The day began with a jog to Paddington, before a train then whisked me to this city of spires in which I had spent four years as a student. Although not entirely an island, at least not physically, the city is bounded by rivers running off both the Cotswolds to the West and the Chilterns to the East. One hundred and fifty years ago this was causing a considerable drainage problem and it was one that Ruskin had set about fixing in one small area by building a stone road. This would allow carriage traffic from a nearby village to gain access both to its immediate neighbour and also perhaps more importantly to Oxford stood nearby. The geography is fairly complicated but essentially there are several tributaries of the Thames out to the West. One encounters these leaving the city along the Botley road. But such was the impact of these waterways on the landscape in Ruskin’s day, that one needed to navigate them over a series of small wooden bridges before embarking a ferry to cross a further tributary at North Hinksey.

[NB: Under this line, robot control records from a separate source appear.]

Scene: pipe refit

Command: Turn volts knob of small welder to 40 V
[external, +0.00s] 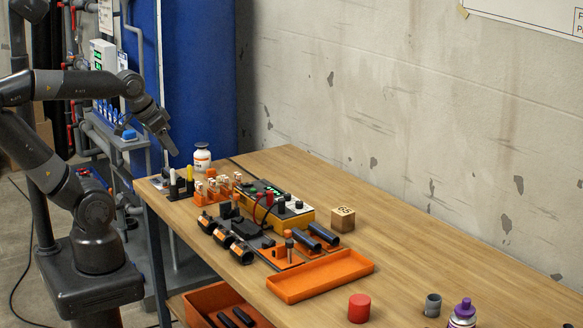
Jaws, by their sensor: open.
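The small welder (291,217) is a yellow box with a dark top, standing at the middle of the wooden bench. Its top carries a small green-lit display (271,191), dark and pale knobs (290,197), and a red and a black lead. The display's digits are too small to read, and I cannot tell which knob is the volts knob or where it points. My gripper (173,152) is open and empty. It points down above the left end of the bench, well to the left of the welder and apart from it.
An orange tray (320,276), a wooden cube (343,219) and a red cylinder (359,308) stand to the right.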

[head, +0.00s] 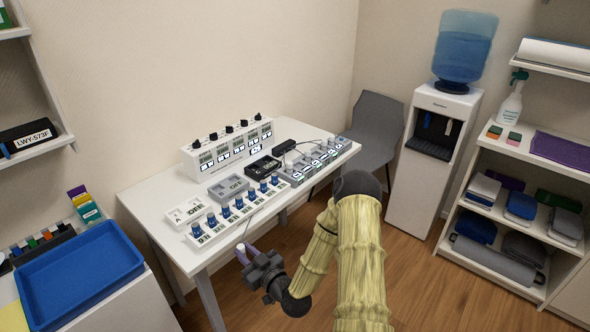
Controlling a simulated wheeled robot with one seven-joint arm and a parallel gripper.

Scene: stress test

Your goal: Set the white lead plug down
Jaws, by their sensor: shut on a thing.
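A thin grey lead (255,215) runs from the fingertips up towards the devices on the table. The plug appears held in the air, apart from the tabletop. Its exact height is hard to judge.
On the table stand a long strip with blue knobs (239,209), a grey OFF box (228,187), a white box (186,212), a black unit (263,166), a socket row (318,160) and a tall white panel (230,149). A blue tray (80,268) lies left; a grey chair (376,125) stands behind.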

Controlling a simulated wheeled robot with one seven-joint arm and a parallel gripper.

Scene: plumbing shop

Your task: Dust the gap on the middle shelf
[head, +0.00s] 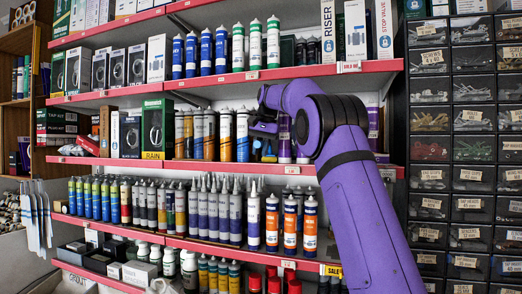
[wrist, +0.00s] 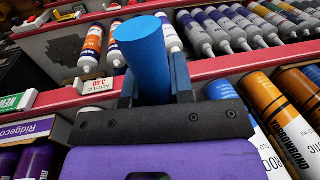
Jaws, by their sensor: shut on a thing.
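A small blue part (head: 268,156) shows below the gripper in the head view. The duster's working end cannot be made out. My arm and gripper hide much of the gap, so dust there cannot be seen.
Cartridges stand close on both sides of the gripper; the purple ones (wrist: 35,160) and orange ones (wrist: 296,108) show in the wrist view. Nozzled tubes (head: 225,210) fill the shelf below. A red shelf edge with a price tag (wrist: 97,85) is near the fingers. Drawers (head: 430,150) stand right.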

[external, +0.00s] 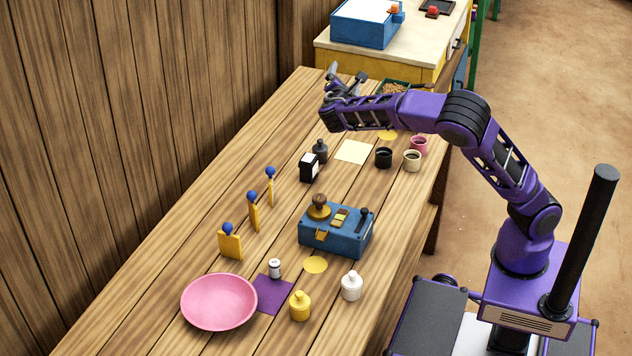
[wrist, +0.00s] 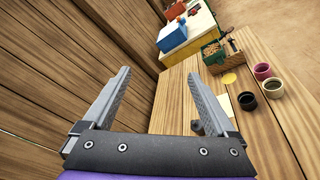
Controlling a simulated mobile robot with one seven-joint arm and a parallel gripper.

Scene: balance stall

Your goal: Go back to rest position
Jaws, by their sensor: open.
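My gripper (wrist: 158,100) is open in the wrist view, its two grey fingers wide apart with nothing between them. In the external view my gripper (external: 335,78) is raised above the far part of the wooden table (external: 150,290), near the plank wall. My purple arm reaches left from its base at the right and is bent at the elbow. The gripper looks clear of the things on the table. The arm hides part of the table's far end.
Below the arm are a cream square (external: 353,151), a black cup (external: 383,158), a cream cup (external: 412,160) and a dark bottle (external: 320,151). A blue device (external: 336,236) and a pink bowl (external: 219,302) stand nearer. The plank wall (wrist: 60,80) is close on the left.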

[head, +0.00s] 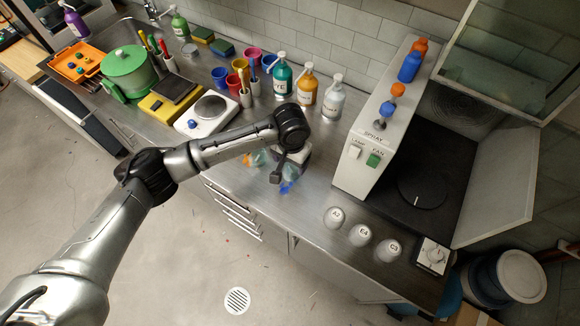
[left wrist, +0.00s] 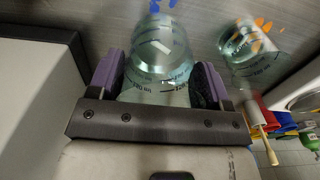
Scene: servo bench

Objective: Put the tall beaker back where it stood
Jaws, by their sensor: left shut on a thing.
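My left gripper (head: 283,174) reaches over the middle of the steel bench. In the left wrist view its purple-padded jaws (left wrist: 160,82) are shut on a clear glass beaker (left wrist: 162,55) with printed volume marks. Blue shows at the beaker's far end in that view. In the head view my gripper and wrist hide most of this beaker. A second clear glass vessel (left wrist: 250,45) with orange marks stands apart to the right in the wrist view; it also shows left of the gripper in the head view (head: 256,158). My right gripper is out of view.
A white spray booth (head: 356,172) stands right of the gripper. Labelled white containers (head: 360,235) stand along the front edge. Bottles (head: 306,95), colored cups (head: 235,84) and a white hotplate (head: 206,115) are behind and left. Bare steel (head: 318,192) shows between gripper and booth.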

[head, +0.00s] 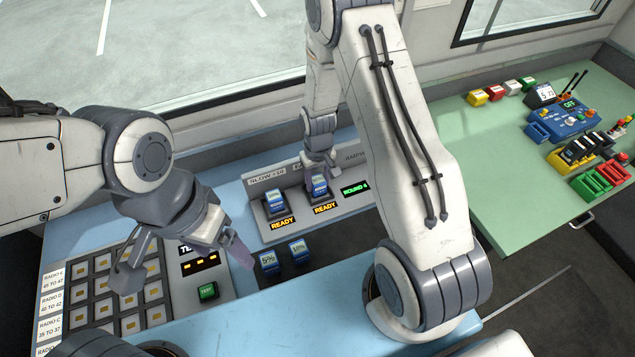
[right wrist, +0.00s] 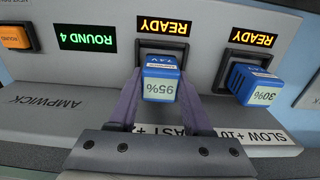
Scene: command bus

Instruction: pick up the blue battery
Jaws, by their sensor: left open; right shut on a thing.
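A blue battery (right wrist: 160,80) with a 95% label sits in the charger slot under a READY sign in the right wrist view. My right gripper (right wrist: 163,107) is shut on it, with a finger on each side. In the head view this gripper (head: 319,178) reaches over that battery (head: 319,188) from behind. A second blue battery, marked 30% (right wrist: 256,82), sits in the neighbouring slot, also seen in the head view (head: 275,202). Two more blue batteries (head: 268,262) (head: 298,251) stand in front of the charger. My left gripper (head: 188,268) is open and empty above the button panel.
The grey charger (right wrist: 100,80) has a green ROUND 4 sign and an orange button (right wrist: 15,37). A keypad panel (head: 100,290) and green TEST button (head: 208,291) lie at the left. A green table (head: 480,170) at the right holds coloured blocks and devices. Blue counter at the front is clear.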

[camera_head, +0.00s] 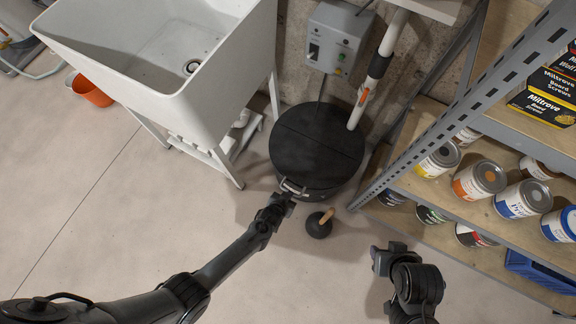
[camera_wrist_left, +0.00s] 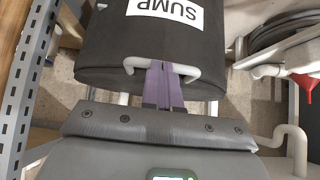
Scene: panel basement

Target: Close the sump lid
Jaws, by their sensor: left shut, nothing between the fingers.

It is this village that one eventually reaches via a footbridge outside Oxford. A nearby building called Ferry Cottage matches up to the historical account of the North Hinksey ferry crossing. Then an old thatched cottage appears next to the village road with its green plaque declaring the historical importance of the site. This was indeed Ruskin’s workplace one busy summer a hundred and fifty years ago and those iconic stones now preserved for perpetuity at least to the imagination, reside under an immaculately laid asphalt surface. Then looking back at the city of Oxford one sees the spires that Ruskin would have looked at in his daily treks across the meadows to the city where he taught.
My own return would involve spiralling around to the east and then making further progress across college grounds. That was the plan. Initially it worked well but as the rivers started to complete their own circuit round Oxford before unifying in the Thames, they began to cordon off regions unpredictably and I also found myself starting to sense the boundaries of private property. A public footpath lay just out of reach on the other side of a small river whilst a conveniently placed walkway across it turned out to be locked with barbed wire suggesting that this was a place that members of the public were not meant to go. Wading across the river was no more fruitful as its soft muddy bed started to give way after the first few steps. This was to be the end of the run for today as I headed, instead to college buildings and evicted myself past a porter’s lodge and onto the busy streets of the city centre.
This week’s 9 pictures are from this run round Oxford’s meadows and also include a visit to Modern Art Oxford.
Daniel Burren at Modern Art Oxford in Kaleidoscope Mystics and Rationalists. Colour interventions in the gallery space.
Dan Graham at Modern Art Oxford in Kaleidoscope Mystics and Rationalists. Text that appears before Dan Graham’s filmed performance of two people. The performers each discuss the other’s behaviour, one, past and the other, possible future.
Dorothy Cross of Frith Street Gallery at Modern Art Oxford in Kaleidoscope Mystics and Rationalists. Tree fungus on a door carries the idea of damp and humidity associated with this artist but in a different direction.
Sol le Witt at Modern Art Oxford in Kaleidoscope Mystics and Rationalists.
Karla Black at Modern Art Oxford in Kaleidoscope Mystics and Rationalists with a translucent fabric piece.
Amy Sillman of Thomas Dane Gallery at Modern Art Oxford in Kaleidoscope Mystics and Rationalists. Sequences of printed images are on show, which she has made for what she calls “possible paintings”.
In search of John Ruskin? Cross this bridge into North Hinksey to find the road he first built.
Cottage bearing a green plaque dedicated to John Ruskin and situated on the road he first built with a team of students including Oscar Wilde.
Found this oddly positioned telescope next to St. Catherine’s College Oxford cricket pitch.